I was looking at a bunch of opening credits, because I felt like it needed something that places you in the childhood world and the 80s world a little more strongly, and I was looking at the Crystal Fairy credits, that I love. It’s this studio called Smog, and I just really like them. And randomly a friend of mine who’s Chilean knew him, so emailed him and he really liked the movie. It actually took months to come up with it, because he did these gorgeous credits at the beginning that was this animated illustration, but it wasn’t period, and the production designer (Maki Takenouchi) has been the number one period Nazi, and she’s been amazing at helping create the world, so she said that the credits had to be only stuff you could have made in the eighties. At first we were disappointed because it didn’t look as cool, but eventually it came to us and we were really happy.
Going back to this being your first feature, at any point did you feel overwhelmed?

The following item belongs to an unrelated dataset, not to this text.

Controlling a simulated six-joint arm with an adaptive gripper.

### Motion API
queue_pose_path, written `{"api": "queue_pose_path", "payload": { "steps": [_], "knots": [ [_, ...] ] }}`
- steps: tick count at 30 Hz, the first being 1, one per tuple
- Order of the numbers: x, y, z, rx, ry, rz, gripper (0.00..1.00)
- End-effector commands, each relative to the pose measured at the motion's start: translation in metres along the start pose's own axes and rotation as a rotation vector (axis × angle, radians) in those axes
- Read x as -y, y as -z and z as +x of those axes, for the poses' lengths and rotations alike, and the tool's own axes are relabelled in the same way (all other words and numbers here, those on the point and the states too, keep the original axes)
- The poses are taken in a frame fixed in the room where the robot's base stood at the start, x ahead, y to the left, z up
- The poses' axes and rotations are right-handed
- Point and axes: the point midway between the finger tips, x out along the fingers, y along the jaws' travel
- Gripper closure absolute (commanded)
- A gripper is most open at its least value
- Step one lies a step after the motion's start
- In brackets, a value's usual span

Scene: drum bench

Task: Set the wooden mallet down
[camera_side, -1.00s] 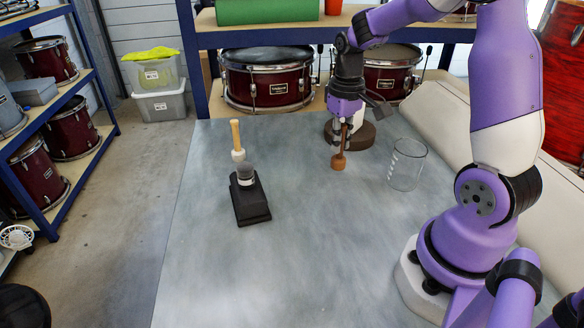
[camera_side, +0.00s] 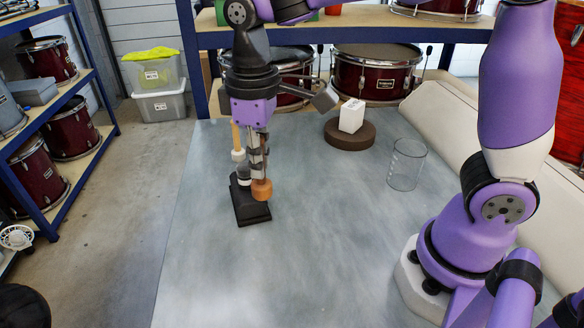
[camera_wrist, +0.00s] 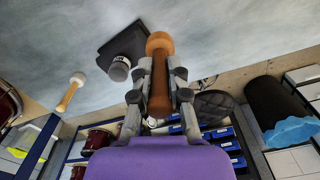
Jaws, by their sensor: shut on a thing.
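The wooden mallet hangs head down in my gripper (camera_side: 258,165), which is shut on its handle. Its orange-brown head (camera_side: 261,190) overlaps the right side of a black stand (camera_side: 252,213) in the side view; I cannot tell if they touch. In the wrist view the mallet head (camera_wrist: 159,42) lies beside the stand (camera_wrist: 112,48) and its grey-white cylinder (camera_wrist: 120,68). My fingers hide part of the handle. A pale wooden beater with a white head (camera_side: 238,155) stands head down behind the stand, and the wrist view shows it apart (camera_wrist: 77,79).
A white block (camera_side: 351,115) sits on a brown round disc (camera_side: 349,139) at the back. A clear glass beaker (camera_side: 405,165) stands on the right. A pale roll (camera_side: 470,125) lies along the right edge. The front and middle of the grey bench (camera_side: 320,240) are clear.

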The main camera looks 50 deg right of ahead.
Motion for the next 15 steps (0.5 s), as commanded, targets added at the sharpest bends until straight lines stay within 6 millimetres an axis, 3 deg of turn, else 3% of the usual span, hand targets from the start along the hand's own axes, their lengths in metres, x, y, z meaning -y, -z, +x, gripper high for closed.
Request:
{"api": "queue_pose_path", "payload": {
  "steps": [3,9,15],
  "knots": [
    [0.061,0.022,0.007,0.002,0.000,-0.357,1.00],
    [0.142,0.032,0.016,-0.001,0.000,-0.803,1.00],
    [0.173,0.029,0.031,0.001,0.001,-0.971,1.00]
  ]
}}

I think I felt very lucky, because of the way it came about was so unexpected, so I didn’t go looking for it. James came to me with the project, and I really liked the stories, so I really felt like I had to make something good of that opportunity. It made me want to do my best and work on every aspect of the movie. Like with the credits, I felt I had to make them awesome, I had to make the sound awesome, everything was important. You don’t really get that opportunity many times. On set, I guess I felt overwhelmed, but I had a moment where I realized how hilarious it was that you actually don’t know anything. I felt like, ‘Well, I don’t really know anything, and I won’t know it until I’ve done it,’ so it was sort of funny in that way. No one tells you that, that you actually don’t know what the hell you’re doing, so you just have to do it and you’ll get better at it. It was a good existential realization.